Copying large tables with DBLink

От
"Chris Hoover"
Дата:
Has anyone had problems with memory exhaustion and dblink?  We were
trying to use dblink to convert our databases to our new layout, and had
our test server lock up several times when trying to copy a table that
was significantly larger than our memory and swap.

Basically where were doing an insert into <table> select * from
dblink('dbname=olddb','select * from large_table) as t_large_table(table
column listing);

Does anyone know of a way around this?  The problem we were trying to
solve is the fact that due to new column additions that are populated
during the conversion, our db's are doubling in space.  This is
requiring lengthy vacuum fulls to reclaim the space and making for a
very long conversion time.

We are very concerned that this system lockup could happen on our
production boxes since we have several db's that are very large and
probably have tables larger than our memory on the systems.

Anyway, any ideas on how to get around this, or how we might speed it up
and not use so much space would be appreciated.

Chris

PG 7.3.4


Re: Copying large tables with DBLink

От
Joe Conway
Дата:
Chris Hoover wrote:
> Has anyone had problems with memory exhaustion and dblink?  We were
> trying to use dblink to convert our databases to our new layout, and had
> our test server lock up several times when trying to copy a table that
> was significantly larger than our memory and swap.
> Basically where were doing an insert into <table> select * from
> dblink('dbname=olddb','select * from large_table) as t_large_table(table
> column listing);
>
> Does anyone know of a way around this?


dblink just uses libpq, and libpq reads the entire result into memory.
There is no direct way around that that I'm aware of.

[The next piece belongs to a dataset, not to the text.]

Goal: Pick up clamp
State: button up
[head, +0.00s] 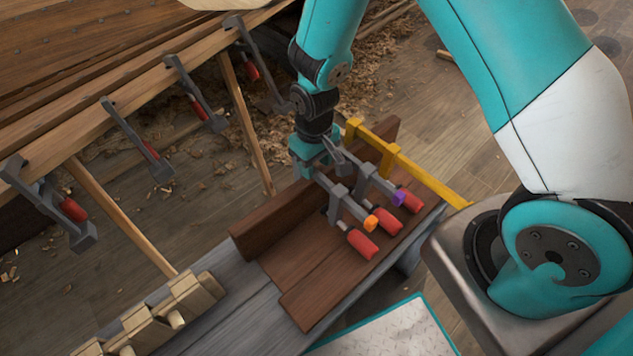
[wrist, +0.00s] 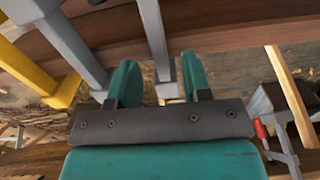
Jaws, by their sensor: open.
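Grey clamps with red handles lie side by side on a brown wooden rack. One clamp (head: 339,194) has an orange band near its handle; another clamp (head: 371,178) has a purple band. A third red handle (head: 388,221) shows between them. My gripper (head: 318,172) is at the far-left ends of these clamps, over the rack's upright board. In the wrist view, its two teal fingers (wrist: 158,80) are apart, with a grey clamp bar (wrist: 152,35) running into the gap between them. I cannot tell which clamp this bar belongs to, or whether the fingers touch it.
A yellow clamp (head: 415,170) lies along the rack's right side. The brown rack (head: 305,287) rests on a grey bench (head: 232,310) with wooden blocks (head: 150,322). Several clamps (head: 135,138) hang on the hull plank at left. Wooden props (head: 125,217) lean below it.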

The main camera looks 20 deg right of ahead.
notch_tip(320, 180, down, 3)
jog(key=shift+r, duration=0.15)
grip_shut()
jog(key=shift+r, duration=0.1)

You could,
however, use a cursor, and fetch/manipulate rows in more reasonably
sized groups.

HTH,

Joe

Re: Copying large tables with DBLink

От
Tom Lane
Дата:
"Chris Hoover" <revoohc@sermonaudio.com> writes:
> Has anyone had problems with memory exhaustion and dblink?  We were
> trying to use dblink to convert our databases to our new layout, and had
> our test server lock up several times when trying to copy a table that
> was significantly larger than our memory and swap.

You're not going to be able to do that with dblink, nor any other
set-returning function, because the current implementation of SRFs
always materializes the entire function result in temporary memory/swap.

Consider something like
    pg_dump -t srctab srcdb | psql destdb
instead.

            regards, tom lane

Re: Copying large tables with DBLink

От
Michael Fuhr
Дата:
On Thu, Mar 24, 2005 at 01:59:44PM -0500, Chris Hoover wrote:
>
> Has anyone had problems with memory exhaustion and dblink?  We were
> trying to use dblink to convert our databases to our new layout, and had
> our test server lock up several times when trying to copy a table that
> was significantly larger than our memory and swap.

Hmmm...doesn't dblink use libpq, and doesn't libpq fetch the entire
result set before doing anything with it?  If so, then that could
explain the memory exhaustion.

> Basically where were doing an insert into <table> select * from
> dblink('dbname=olddb','select * from large_table) as t_large_table(table
> column listing);
>
> Does anyone know of a way around this?

How about using pg_dump to dump the original table and restore it
into the new table?  If you just want the table's contents without
the table definition then you could use the -a (--data-only) option.

Another possibility would be to write a function that uses a cursor:
dblink_open() and a loop that calls dblink_fetch() until you reach
the end of the result set.  I think that wouldn't have a memory
exhaustion problem (but test it to be sure).

--
Michael Fuhr
http://www.fuhr.org/~mfuhr/